Output only the lines running from the line bearing "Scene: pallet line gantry" through the line bearing "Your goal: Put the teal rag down", character for character.

Extracted records:
——
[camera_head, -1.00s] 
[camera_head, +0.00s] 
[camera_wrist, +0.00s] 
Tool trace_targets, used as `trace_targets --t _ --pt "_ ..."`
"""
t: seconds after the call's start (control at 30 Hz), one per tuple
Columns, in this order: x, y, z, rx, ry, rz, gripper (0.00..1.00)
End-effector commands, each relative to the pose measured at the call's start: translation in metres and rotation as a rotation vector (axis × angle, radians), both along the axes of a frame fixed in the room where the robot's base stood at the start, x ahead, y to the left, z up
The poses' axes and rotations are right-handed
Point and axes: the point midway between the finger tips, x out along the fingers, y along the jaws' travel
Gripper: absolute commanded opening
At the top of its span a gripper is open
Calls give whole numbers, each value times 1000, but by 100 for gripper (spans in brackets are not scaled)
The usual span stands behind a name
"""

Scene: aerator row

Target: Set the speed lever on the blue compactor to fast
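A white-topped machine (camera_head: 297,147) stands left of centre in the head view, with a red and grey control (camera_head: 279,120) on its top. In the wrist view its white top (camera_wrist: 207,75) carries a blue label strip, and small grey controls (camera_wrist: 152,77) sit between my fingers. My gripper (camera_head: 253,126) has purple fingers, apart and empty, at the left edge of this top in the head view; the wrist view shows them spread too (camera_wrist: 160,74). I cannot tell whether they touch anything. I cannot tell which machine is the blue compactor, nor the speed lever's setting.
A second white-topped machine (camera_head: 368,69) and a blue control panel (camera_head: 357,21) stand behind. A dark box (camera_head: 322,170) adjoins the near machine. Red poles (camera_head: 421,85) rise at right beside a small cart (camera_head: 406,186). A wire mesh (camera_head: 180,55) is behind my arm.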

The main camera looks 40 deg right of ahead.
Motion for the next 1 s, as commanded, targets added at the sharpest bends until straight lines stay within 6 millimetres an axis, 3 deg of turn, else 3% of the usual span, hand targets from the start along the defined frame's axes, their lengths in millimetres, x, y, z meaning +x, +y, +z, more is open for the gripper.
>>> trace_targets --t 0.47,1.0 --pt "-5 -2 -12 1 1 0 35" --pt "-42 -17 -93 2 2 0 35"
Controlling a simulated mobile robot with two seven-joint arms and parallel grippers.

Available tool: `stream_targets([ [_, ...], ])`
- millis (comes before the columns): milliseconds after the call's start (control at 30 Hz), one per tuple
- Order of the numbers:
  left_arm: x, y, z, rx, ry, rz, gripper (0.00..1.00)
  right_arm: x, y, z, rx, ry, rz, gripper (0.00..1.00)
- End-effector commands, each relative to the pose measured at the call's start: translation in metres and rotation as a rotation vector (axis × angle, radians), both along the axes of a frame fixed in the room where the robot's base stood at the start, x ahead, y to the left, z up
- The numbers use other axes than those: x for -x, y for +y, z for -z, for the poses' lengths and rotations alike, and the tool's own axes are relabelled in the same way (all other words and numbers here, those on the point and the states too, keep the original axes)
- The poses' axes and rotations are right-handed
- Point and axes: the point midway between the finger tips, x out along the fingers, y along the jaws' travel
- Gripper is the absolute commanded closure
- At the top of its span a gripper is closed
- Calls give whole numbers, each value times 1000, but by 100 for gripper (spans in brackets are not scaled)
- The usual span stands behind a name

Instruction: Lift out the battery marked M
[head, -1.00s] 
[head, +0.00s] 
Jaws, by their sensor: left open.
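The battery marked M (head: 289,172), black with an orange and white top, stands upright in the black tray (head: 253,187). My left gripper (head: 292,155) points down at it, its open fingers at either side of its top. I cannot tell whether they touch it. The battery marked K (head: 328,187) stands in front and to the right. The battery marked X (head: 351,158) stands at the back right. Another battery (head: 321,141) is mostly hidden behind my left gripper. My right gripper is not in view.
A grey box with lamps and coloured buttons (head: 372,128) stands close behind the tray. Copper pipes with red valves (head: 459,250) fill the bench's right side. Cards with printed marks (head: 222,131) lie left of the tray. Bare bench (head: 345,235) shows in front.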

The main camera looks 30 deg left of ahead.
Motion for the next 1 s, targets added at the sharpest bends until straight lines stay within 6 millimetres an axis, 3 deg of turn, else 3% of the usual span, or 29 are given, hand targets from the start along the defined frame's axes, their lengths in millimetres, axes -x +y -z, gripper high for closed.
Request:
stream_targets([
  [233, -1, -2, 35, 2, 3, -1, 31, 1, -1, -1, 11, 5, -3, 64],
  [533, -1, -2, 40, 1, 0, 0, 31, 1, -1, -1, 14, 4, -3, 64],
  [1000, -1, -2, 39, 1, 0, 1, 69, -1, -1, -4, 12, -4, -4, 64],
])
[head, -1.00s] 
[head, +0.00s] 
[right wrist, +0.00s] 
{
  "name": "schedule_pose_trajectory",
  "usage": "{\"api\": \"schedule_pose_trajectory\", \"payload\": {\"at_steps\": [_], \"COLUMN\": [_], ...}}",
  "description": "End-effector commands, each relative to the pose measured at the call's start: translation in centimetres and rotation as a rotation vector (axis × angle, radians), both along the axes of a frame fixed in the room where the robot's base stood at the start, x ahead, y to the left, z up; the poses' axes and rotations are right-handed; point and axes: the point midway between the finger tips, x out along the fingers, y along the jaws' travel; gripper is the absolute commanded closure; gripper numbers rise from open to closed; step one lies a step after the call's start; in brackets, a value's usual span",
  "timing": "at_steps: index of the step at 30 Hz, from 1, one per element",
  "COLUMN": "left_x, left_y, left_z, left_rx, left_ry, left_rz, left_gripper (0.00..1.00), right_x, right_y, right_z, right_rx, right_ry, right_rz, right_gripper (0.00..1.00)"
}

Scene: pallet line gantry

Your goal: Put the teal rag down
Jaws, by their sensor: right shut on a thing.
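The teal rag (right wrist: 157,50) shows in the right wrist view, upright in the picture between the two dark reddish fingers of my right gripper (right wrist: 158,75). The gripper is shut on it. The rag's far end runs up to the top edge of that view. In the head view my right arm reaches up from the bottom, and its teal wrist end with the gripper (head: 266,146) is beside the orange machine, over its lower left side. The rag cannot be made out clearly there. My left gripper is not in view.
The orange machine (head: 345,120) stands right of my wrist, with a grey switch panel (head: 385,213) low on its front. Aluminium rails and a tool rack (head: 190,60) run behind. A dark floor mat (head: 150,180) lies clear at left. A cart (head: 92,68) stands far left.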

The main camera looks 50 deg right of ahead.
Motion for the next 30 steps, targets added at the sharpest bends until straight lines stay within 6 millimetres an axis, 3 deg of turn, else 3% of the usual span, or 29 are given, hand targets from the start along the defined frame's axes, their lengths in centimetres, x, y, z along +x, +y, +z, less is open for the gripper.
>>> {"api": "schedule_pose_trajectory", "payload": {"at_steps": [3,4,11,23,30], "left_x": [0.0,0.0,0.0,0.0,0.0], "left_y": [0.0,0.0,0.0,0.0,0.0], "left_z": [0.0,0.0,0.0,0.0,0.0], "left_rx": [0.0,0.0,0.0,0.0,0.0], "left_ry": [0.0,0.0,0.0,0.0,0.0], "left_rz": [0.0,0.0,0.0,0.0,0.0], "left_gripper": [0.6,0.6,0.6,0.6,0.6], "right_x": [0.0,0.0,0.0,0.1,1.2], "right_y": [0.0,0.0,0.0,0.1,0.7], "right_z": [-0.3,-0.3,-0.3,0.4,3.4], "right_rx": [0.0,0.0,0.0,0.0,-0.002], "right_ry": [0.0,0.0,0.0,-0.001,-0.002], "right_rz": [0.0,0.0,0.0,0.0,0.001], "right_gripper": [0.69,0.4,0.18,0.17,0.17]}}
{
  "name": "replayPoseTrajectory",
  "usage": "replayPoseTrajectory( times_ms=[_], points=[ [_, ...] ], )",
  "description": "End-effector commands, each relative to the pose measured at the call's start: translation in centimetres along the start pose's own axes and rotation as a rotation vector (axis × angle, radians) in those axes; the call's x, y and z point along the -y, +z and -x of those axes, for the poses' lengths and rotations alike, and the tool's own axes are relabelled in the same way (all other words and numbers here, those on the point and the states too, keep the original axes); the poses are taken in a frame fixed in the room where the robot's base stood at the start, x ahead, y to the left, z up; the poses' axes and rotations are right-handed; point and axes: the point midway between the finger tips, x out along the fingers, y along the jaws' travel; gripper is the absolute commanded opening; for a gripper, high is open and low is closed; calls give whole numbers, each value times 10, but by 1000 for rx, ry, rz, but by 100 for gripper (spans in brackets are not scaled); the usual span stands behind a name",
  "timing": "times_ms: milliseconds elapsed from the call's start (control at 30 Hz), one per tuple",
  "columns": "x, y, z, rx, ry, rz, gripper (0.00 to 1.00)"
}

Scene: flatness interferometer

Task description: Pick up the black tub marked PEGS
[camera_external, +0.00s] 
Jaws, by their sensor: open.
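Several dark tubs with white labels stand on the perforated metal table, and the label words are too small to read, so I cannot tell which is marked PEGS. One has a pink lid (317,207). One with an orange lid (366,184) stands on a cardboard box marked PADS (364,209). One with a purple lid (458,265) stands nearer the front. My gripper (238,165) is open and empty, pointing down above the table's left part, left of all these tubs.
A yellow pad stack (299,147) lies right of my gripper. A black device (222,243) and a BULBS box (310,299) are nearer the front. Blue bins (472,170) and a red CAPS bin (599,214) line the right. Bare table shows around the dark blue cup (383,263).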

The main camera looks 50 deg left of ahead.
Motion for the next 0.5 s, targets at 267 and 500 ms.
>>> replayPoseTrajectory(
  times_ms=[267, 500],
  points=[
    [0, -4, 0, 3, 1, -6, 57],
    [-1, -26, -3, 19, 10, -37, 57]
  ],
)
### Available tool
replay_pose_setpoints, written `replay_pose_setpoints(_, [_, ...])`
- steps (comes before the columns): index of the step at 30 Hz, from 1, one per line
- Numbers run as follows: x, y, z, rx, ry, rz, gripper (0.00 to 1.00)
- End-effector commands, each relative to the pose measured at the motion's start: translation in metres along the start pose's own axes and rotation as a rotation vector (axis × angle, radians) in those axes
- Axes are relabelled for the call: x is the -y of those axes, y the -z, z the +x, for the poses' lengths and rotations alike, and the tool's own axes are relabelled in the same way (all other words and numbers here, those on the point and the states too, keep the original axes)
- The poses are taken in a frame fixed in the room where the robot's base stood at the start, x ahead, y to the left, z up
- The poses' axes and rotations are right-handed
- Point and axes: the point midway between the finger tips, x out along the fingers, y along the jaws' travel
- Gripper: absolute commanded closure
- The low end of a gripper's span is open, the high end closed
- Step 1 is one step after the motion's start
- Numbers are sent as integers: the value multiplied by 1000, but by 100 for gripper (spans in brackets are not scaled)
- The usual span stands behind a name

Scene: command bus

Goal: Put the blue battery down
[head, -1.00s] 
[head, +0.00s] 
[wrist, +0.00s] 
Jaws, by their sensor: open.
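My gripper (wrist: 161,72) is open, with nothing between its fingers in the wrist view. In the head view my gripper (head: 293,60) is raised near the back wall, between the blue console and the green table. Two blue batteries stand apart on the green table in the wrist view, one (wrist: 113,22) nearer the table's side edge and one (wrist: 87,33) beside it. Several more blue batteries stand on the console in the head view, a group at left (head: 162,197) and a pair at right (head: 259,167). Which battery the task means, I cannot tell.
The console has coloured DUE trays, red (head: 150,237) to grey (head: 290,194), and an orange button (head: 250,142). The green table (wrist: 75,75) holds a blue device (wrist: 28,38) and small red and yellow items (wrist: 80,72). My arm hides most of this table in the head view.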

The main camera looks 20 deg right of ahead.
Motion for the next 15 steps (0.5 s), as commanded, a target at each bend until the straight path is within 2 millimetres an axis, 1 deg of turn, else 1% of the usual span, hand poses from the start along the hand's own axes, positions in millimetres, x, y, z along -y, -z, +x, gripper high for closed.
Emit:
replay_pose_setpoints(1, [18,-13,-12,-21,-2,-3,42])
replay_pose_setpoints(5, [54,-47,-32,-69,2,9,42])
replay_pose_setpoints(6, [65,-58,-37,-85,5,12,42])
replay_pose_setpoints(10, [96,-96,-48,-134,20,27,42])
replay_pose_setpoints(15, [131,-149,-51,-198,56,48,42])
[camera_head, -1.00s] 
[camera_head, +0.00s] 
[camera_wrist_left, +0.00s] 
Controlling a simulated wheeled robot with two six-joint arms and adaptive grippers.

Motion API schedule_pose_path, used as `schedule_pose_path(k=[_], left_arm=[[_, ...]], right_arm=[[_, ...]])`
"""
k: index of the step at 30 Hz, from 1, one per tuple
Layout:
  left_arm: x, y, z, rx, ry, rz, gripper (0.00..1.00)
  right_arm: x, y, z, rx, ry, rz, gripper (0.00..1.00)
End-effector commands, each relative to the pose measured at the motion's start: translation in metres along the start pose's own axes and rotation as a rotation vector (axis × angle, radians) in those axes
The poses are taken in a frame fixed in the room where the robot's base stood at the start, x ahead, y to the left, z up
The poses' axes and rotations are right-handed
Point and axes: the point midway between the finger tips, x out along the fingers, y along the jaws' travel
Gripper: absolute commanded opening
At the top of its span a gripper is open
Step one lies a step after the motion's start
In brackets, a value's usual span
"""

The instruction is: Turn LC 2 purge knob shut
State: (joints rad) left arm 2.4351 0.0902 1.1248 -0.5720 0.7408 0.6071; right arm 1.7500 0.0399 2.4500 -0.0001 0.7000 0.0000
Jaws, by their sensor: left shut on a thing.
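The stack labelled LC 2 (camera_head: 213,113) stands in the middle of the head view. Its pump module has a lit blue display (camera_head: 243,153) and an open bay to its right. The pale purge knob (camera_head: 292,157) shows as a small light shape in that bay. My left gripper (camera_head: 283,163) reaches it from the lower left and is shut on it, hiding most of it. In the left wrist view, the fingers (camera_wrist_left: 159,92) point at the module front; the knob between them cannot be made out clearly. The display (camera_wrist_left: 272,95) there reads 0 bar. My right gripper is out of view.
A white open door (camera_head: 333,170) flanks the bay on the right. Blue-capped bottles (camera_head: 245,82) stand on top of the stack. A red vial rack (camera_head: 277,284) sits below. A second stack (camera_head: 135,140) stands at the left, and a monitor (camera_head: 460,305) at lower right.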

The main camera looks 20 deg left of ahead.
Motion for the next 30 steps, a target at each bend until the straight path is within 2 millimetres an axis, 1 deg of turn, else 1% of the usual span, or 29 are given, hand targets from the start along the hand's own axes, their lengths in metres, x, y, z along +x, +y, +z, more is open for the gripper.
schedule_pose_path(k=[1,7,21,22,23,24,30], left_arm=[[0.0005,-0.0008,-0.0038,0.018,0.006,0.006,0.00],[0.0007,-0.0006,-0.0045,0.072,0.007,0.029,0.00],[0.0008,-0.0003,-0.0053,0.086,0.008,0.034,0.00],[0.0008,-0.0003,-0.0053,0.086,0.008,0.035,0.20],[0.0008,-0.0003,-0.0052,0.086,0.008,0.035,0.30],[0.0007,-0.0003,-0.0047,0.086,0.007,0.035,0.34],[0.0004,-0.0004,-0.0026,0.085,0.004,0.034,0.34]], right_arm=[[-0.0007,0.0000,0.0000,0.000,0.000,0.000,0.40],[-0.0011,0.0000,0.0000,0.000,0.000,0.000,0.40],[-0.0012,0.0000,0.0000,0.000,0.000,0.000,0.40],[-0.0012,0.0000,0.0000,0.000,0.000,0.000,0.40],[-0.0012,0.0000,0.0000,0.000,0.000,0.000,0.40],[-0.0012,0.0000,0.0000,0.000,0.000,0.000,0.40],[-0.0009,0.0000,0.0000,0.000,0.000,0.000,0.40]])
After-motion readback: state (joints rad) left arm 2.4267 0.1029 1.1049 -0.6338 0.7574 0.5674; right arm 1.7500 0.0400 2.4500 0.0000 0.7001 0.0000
——
Result:
Scene: pallet line gantry

Your goal: Put the teal rag down

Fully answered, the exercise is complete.